[Begin]

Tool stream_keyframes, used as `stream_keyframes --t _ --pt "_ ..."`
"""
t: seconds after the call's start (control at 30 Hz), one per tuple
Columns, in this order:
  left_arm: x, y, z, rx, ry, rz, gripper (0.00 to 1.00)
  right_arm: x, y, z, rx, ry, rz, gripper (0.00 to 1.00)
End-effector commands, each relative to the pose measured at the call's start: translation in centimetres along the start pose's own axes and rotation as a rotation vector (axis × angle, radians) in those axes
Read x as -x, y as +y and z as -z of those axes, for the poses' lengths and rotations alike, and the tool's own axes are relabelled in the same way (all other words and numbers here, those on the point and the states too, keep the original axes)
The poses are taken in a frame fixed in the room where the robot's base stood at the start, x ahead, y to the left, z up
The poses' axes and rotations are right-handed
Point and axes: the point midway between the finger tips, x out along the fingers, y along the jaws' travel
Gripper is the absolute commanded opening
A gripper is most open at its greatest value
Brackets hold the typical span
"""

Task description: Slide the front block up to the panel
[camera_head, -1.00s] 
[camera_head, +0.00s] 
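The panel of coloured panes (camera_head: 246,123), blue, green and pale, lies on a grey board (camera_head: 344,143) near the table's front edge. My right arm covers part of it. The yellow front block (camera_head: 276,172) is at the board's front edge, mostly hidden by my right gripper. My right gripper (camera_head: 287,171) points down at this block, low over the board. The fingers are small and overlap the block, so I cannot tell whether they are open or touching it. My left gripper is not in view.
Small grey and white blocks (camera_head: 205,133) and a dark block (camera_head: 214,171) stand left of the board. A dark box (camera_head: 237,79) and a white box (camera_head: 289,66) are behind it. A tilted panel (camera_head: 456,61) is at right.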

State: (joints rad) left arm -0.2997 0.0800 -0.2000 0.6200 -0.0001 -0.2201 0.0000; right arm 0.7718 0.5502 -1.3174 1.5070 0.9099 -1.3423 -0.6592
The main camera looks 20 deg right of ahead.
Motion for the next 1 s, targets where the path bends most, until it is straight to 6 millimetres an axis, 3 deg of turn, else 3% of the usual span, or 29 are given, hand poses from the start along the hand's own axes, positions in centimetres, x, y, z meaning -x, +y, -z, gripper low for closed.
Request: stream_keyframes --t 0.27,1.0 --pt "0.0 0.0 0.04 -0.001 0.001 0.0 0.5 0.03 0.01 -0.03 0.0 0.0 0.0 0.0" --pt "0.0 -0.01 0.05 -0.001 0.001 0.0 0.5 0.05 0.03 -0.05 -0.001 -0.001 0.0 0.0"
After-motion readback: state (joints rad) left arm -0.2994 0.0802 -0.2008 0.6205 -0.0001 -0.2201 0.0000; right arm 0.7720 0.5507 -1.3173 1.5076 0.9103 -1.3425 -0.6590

[End]

* **PROBLEM STATEMENT**: Extract every line above exactly as it stands.

* **TASK ANSWER**:
Tool stream_keyframes, used as `stream_keyframes --t _ --pt "_ ..."`
"""
t: seconds after the call's start (control at 30 Hz), one per tuple
Columns, in this order:
  left_arm: x, y, z, rx, ry, rz, gripper (0.00 to 1.00)
  right_arm: x, y, z, rx, ry, rz, gripper (0.00 to 1.00)
End-effector commands, each relative to the pose measured at the call's start: translation in centimetres along the start pose's own axes and rotation as a rotation vector (axis × angle, radians) in those axes
Read x as -x, y as +y and z as -z of those axes, for the poses' lengths and rotations alike, and the tool's own axes are relabelled in the same way (all other words and numbers here, those on the point and the states too, keep the original axes)
The poses are taken in a frame fixed in the room where the robot's base stood at the start, x ahead, y to the left, z up
The poses' axes and rotations are right-handed
Point and axes: the point midway between the finger tips, x out along the fingers, y along the jaws' travel
Gripper is the absolute commanded opening
A gripper is most open at its greatest value
Brackets hold the typical span
"""

Task description: Slide the front block up to the panel
[camera_head, -1.00s] 
[camera_head, +0.00s] 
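The panel of coloured panes (camera_head: 246,123), blue, green and pale, lies on a grey board (camera_head: 344,143) near the table's front edge. My right arm covers part of it. The yellow front block (camera_head: 276,172) is at the board's front edge, mostly hidden by my right gripper. My right gripper (camera_head: 287,171) points down at this block, low over the board. The fingers are small and overlap the block, so I cannot tell whether they are open or touching it. My left gripper is not in view.
Small grey and white blocks (camera_head: 205,133) and a dark block (camera_head: 214,171) stand left of the board. A dark box (camera_head: 237,79) and a white box (camera_head: 289,66) are behind it. A tilted panel (camera_head: 456,61) is at right.

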State: (joints rad) left arm -0.2997 0.0800 -0.2000 0.6200 -0.0001 -0.2201 0.0000; right arm 0.7718 0.5502 -1.3174 1.5070 0.9099 -1.3423 -0.6592
The main camera looks 20 deg right of ahead.
Motion for the next 1 s, targets where the path bends most, until it is straight to 6 millimetres an axis, 3 deg of turn, else 3% of the usual span, or 29 are given, hand poses from the start along the hand's own axes, positions in centimetres, x, y, z meaning -x, +y, -z, gripper low for closed.
Request: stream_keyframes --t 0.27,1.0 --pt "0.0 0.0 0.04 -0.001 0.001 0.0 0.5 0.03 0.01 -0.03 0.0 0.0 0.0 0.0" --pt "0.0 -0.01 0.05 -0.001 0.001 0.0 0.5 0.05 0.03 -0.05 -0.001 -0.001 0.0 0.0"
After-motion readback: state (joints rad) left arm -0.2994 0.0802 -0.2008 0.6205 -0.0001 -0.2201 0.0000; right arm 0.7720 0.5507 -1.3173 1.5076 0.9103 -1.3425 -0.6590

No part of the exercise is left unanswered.